Magdeburg hat eine lange und glorreiche Vergangenheit, aber auch viel Krieg, Zerstörung und Niedergang über sich ergehen lassen müssen: im Dreißigjährigen Krieg, im Zweiten Weltkrieg und schließlich durch den Zerfall damaligen Ostblocks. Nach der Wiedervereinigung zerfiel die Maschinenbaubranche der Region, von den ehemals 46.000 Angestellten blieben nur noch 2.000. Die 340.000 Menschen, die vor dem Zweiten Weltkrieg in Magdeburg lebten, reduzierten sich auf heute etwa 240.000 Einwohner. Allein seit der Wiedervereinigung beläuft sich der Wegzug auf zeitweise bis zu 60.000 Bewohner. Doch der Bevölkerungsrückgang ist gestoppt, seit 2011 wächst die Stadt wieder. Dennoch mag die strategische Entscheidung Intels, eine riesige Fabrik zur Halbleiterproduktion im Südwesten Magdeburgs zu errichten und nicht in München oder Berlin auf den ersten Blick überraschen. Was hat die Kalifornier letztlich von Sachsen-Anhalt überzeugt?
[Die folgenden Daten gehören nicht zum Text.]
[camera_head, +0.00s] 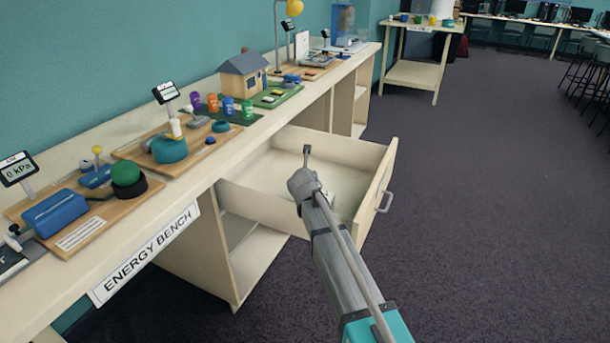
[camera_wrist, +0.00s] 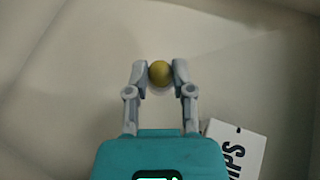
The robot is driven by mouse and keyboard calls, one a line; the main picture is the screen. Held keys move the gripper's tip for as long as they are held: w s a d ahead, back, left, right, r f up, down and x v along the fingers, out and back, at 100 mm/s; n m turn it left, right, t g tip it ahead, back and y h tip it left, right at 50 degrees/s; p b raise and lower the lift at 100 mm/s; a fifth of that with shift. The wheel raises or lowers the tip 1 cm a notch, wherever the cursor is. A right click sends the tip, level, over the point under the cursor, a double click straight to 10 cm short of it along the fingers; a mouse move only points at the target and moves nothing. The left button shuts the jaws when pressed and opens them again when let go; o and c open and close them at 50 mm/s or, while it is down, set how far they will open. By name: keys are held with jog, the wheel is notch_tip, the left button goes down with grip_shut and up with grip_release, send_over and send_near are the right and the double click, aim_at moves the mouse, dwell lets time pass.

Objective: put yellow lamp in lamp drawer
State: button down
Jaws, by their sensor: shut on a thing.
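In the wrist view my gripper (camera_wrist: 160,68) is shut on the yellow lamp (camera_wrist: 160,75), a small round ball between the two fingertips. Behind it is the pale floor of the drawer (camera_wrist: 85,75), with a white card ending in "MPS" (camera_wrist: 240,145) at lower right. In the head view the open drawer (camera_head: 345,150) sticks out from the bench, and my arm reaches down over it. The held lamp is hidden there behind my wrist. How high the lamp is above the drawer floor I cannot tell.
The Energy Bench (camera_head: 130,260) runs along the left wall, with a small house (camera_head: 243,75), several coloured cylinders and boards on top. The drawer's front panel with its handle (camera_head: 384,202) stands out into the aisle. The dark floor (camera_head: 490,200) to the right is clear.

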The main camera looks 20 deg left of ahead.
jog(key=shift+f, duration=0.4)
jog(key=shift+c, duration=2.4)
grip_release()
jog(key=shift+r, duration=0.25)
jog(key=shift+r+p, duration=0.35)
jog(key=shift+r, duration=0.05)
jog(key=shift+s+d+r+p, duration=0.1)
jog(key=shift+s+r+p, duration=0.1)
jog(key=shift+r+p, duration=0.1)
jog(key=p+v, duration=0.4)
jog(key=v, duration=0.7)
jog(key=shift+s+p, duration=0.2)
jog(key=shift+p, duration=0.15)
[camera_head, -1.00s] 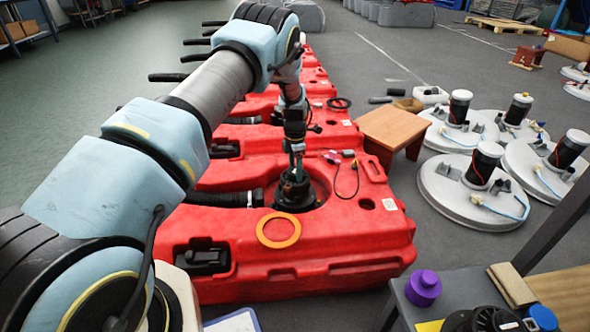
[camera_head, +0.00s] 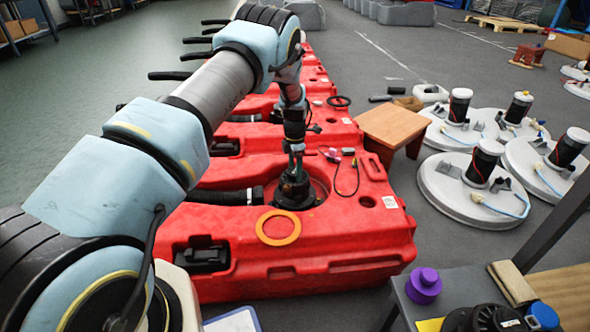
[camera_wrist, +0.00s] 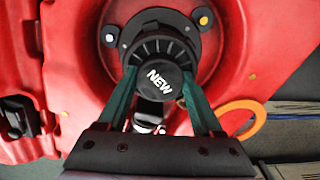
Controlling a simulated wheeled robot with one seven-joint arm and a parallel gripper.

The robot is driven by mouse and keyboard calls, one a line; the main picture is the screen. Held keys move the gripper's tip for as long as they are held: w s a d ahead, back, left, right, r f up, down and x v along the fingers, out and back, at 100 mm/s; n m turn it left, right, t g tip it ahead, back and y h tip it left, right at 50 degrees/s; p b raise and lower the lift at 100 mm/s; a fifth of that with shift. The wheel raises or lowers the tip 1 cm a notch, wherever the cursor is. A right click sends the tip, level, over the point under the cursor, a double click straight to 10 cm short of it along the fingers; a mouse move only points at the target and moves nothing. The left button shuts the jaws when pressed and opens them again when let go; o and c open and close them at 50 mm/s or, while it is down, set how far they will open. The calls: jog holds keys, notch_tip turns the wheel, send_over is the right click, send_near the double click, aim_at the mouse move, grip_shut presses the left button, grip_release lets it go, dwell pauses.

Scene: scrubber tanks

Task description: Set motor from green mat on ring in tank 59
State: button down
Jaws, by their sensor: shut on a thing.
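My gripper (camera_head: 294,172) points down over the nearest red tank (camera_head: 340,236). Its green fingers (camera_wrist: 159,78) are shut on a black, ribbed, round motor (camera_wrist: 160,66) with "NEW" on its top. The motor (camera_head: 294,193) is inside the round recess of the tank and looks upright. A black flange (camera_wrist: 110,36) with bolt heads shows around and under it in the wrist view. I cannot tell whether the motor rests fully on it. An orange ring (camera_head: 262,228) lies flat on the tank top, in front of the recess. No number 59 is legible, and no green mat shows.
A black hose (camera_head: 225,197) enters the recess from the left. A thin cable (camera_head: 356,180) lies right of it. More red tanks stand behind. A brown stool (camera_head: 395,122) and pale discs with motors (camera_head: 455,205) stand right. A bench with a purple knob (camera_head: 424,284) is at front right.

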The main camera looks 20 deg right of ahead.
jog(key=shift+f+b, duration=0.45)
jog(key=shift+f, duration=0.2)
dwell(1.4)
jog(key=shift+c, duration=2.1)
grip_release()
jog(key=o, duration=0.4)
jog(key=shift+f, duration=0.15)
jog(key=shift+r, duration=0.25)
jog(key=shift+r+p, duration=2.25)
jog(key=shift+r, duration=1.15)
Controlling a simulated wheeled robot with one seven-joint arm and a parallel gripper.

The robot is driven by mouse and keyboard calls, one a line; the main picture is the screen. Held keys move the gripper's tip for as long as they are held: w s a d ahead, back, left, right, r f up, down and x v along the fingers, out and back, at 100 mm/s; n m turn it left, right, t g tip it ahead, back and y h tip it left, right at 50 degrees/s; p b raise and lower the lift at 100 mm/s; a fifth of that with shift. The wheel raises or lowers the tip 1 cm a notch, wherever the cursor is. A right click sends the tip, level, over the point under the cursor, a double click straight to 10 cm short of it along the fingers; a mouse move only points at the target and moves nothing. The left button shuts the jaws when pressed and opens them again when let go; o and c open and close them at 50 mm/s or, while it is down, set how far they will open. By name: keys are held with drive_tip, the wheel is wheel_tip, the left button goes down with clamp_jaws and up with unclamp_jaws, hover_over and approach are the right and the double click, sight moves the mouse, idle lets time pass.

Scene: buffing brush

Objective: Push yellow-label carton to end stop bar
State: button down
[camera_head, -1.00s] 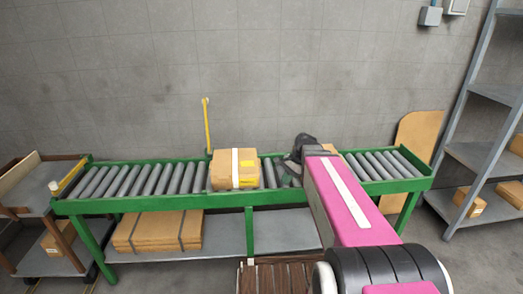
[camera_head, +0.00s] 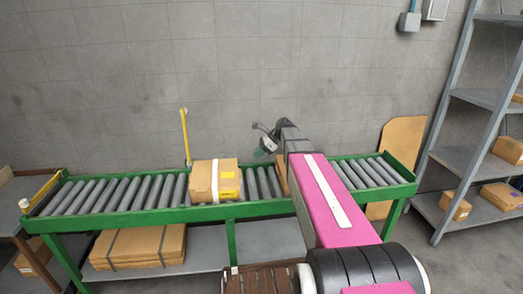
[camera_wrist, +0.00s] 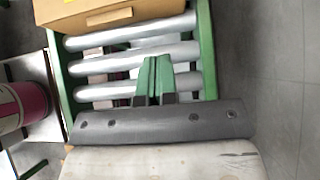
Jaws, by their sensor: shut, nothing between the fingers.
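The yellow-label carton (camera_head: 214,181) is a brown box with a white tape strip and a yellow label. It sits upright on the roller conveyor, left of my gripper. A yellow bar (camera_head: 42,195), which looks like the end stop bar, crosses the conveyor's left end, well apart from the carton. My gripper (camera_head: 262,140) is above the rollers, right of the carton and towards the wall, with no visible contact. In the wrist view its green-tipped fingers (camera_wrist: 154,78) are shut and empty over the rollers. A carton (camera_wrist: 108,14) with a bit of yellow shows at the top there.
The green-framed conveyor (camera_head: 265,208) has bare rollers between the carton and the left bar. A yellow post (camera_head: 185,138) stands on the far rail behind the carton. Another carton (camera_head: 282,175) is mostly hidden behind my arm. A grey shelf rack (camera_head: 463,160) stands right.

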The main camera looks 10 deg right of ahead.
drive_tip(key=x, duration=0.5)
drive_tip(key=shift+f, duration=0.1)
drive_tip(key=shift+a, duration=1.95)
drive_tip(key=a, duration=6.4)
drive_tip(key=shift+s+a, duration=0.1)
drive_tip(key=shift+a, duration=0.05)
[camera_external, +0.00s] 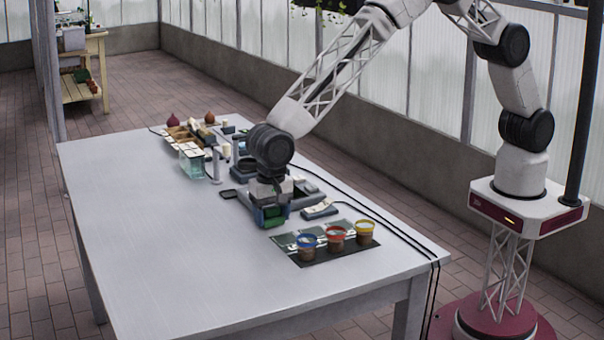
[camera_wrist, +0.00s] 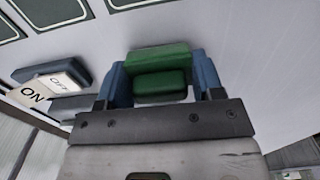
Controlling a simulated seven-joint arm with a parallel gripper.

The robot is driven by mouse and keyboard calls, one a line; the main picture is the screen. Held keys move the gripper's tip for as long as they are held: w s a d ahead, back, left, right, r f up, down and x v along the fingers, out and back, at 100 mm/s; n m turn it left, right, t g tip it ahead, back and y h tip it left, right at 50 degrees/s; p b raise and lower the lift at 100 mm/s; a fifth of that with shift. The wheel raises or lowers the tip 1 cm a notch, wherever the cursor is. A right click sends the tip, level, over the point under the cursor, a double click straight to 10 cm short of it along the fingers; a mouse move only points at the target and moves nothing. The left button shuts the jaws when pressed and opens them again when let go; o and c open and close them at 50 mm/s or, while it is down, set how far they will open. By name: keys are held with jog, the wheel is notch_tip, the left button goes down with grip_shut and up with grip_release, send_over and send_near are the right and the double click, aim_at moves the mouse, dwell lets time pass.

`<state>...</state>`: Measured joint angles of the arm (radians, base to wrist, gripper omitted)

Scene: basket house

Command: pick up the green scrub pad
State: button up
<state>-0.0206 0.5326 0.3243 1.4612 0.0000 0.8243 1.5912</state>
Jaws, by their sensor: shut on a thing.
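The green scrub pad (camera_wrist: 160,60) is between the two blue fingers of my gripper (camera_wrist: 163,78) in the wrist view. The fingers touch it on both sides. In the external view, my gripper (camera_external: 271,214) points down over the white table, and the green pad (camera_external: 272,211) shows at its fingertips. My gripper is shut on the pad. Whether the pad touches the table or hangs just above it, I cannot tell.
A dark mat (camera_external: 345,254) holds cups with blue (camera_external: 307,247), red (camera_external: 336,239) and yellow (camera_external: 364,233) rims, right of my gripper. An ON/OFF switch (camera_wrist: 52,86) lies near it. Cables (camera_external: 395,232) run along the right edge. The table's left front (camera_external: 160,260) is clear.

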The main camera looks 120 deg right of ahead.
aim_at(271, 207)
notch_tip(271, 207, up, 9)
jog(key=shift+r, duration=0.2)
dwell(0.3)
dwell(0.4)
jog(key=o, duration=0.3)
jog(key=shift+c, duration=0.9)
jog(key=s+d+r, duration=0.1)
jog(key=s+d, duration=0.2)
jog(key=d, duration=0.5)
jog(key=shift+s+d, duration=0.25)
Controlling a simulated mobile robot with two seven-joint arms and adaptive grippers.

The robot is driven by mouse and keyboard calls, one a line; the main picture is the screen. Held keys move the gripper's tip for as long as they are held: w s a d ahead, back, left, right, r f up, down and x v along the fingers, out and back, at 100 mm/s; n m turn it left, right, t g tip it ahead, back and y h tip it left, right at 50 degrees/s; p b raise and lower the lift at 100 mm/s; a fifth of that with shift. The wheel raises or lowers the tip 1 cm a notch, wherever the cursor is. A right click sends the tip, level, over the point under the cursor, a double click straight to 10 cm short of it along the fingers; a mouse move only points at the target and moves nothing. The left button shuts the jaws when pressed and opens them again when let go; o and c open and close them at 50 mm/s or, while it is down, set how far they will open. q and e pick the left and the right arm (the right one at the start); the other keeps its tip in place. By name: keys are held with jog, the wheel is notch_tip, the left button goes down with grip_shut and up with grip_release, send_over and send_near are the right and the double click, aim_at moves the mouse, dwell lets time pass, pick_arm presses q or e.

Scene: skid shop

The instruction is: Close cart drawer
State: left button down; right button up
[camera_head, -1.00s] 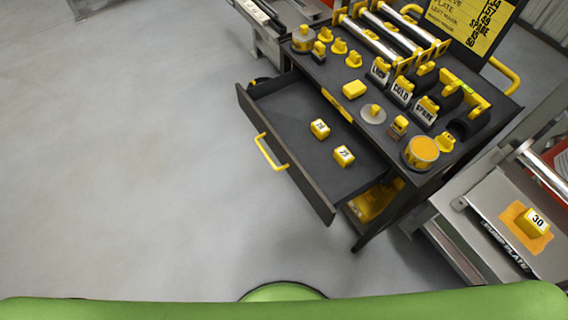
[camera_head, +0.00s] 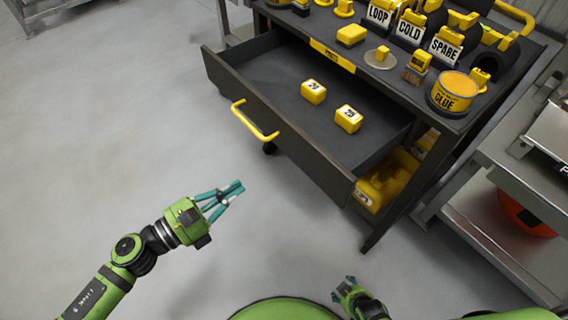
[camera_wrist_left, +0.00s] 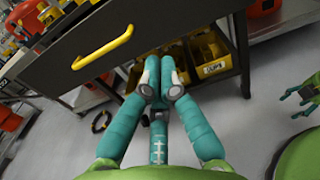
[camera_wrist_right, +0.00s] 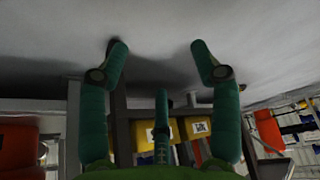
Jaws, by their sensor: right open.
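The cart drawer (camera_head: 290,140) is pulled out of the black cart (camera_head: 405,88), with its dark front panel facing lower left. Its yellow handle (camera_head: 254,121) also shows in the left wrist view (camera_wrist_left: 103,48). My left gripper (camera_head: 238,187) is in front of the drawer, below the handle and apart from it. In the left wrist view its teal fingertips (camera_wrist_left: 161,78) are together with nothing seen between them. My right gripper (camera_head: 343,288) is low at the bottom of the head view. In the right wrist view its fingers (camera_wrist_right: 158,58) are spread and empty.
Two yellow numbered blocks (camera_head: 313,92) (camera_head: 348,118) lie in the drawer. Labelled holders and a glue tin (camera_head: 453,93) stand on the cart top. A yellow bin (camera_head: 388,182) sits beneath. A metal bench (camera_head: 510,165) is at right.

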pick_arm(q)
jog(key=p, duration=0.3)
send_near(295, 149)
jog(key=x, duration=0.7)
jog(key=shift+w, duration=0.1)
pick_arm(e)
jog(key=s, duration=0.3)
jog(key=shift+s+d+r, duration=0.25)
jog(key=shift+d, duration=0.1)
Die wechselweise als „Mega-Fab“ oder „Giga-Fabrik“ bezeichnete Anlage soll 2023 ihren Baubeginn erleben. Das Investitionsvolumen für die beiden Produktionseinheiten: Unglaubliche 20 Milliarden Euro. 3.000 Arbeitsstellen entstehen unmittelbar im Werk, potenziell mehr als 10.000 Stellen durch Zulieferer. Intel-Chef Pat Gelsinger geht von etwa 10.000 Stellen aus, die durch die Fabrik entstehen würden. Auch die Fläche erstaunt mit 380 Hektar, die fast an die 510 Hektar des größten Sees in Sachsen-Anhalt, den Arendsee, heranreichen. Damit überbietet die Anlage das neue Tesla-Werk in Brandenburg deutlich, das in den Jahren 2019 und 2020 für erhebliches mediales Interesse sorgte. Doch hier ist noch lange nicht das Ende: Voll ausgebaut können insgesamt acht Produktionseinheiten mit einem Investitionsvolumen von 80 Milliarden Euro auf der Fläche untergebracht werden.
Hinterfragt man Intels Standortwahl, kann man schnell nachvollziehen, was Intel an Magdeburg im Auswahlprozess gereizt hat. Logistisch ist Magdeburg top angebunden, der zukünftige Standort im Gewerbegebiet Eulenberg noch einmal besonders gut. Die A2 verbindet Magdeburg mit den Automobilmetropolen Hannover, Braunschweig und Wolfsburg im Westen und mit der Bundeshauptstadt Berlin. Eulenberg selbst liegt direkt an der A14, die nach Halle und Leipzig führt. Auch die Elbe und ihre Kanäle werten nicht nur das Stadtbild auf, sondern sind von großem logistischem Nutzen: Viele Teile für Bau und Betrieb der Fabrik lassen sich über den Fluss bewegen.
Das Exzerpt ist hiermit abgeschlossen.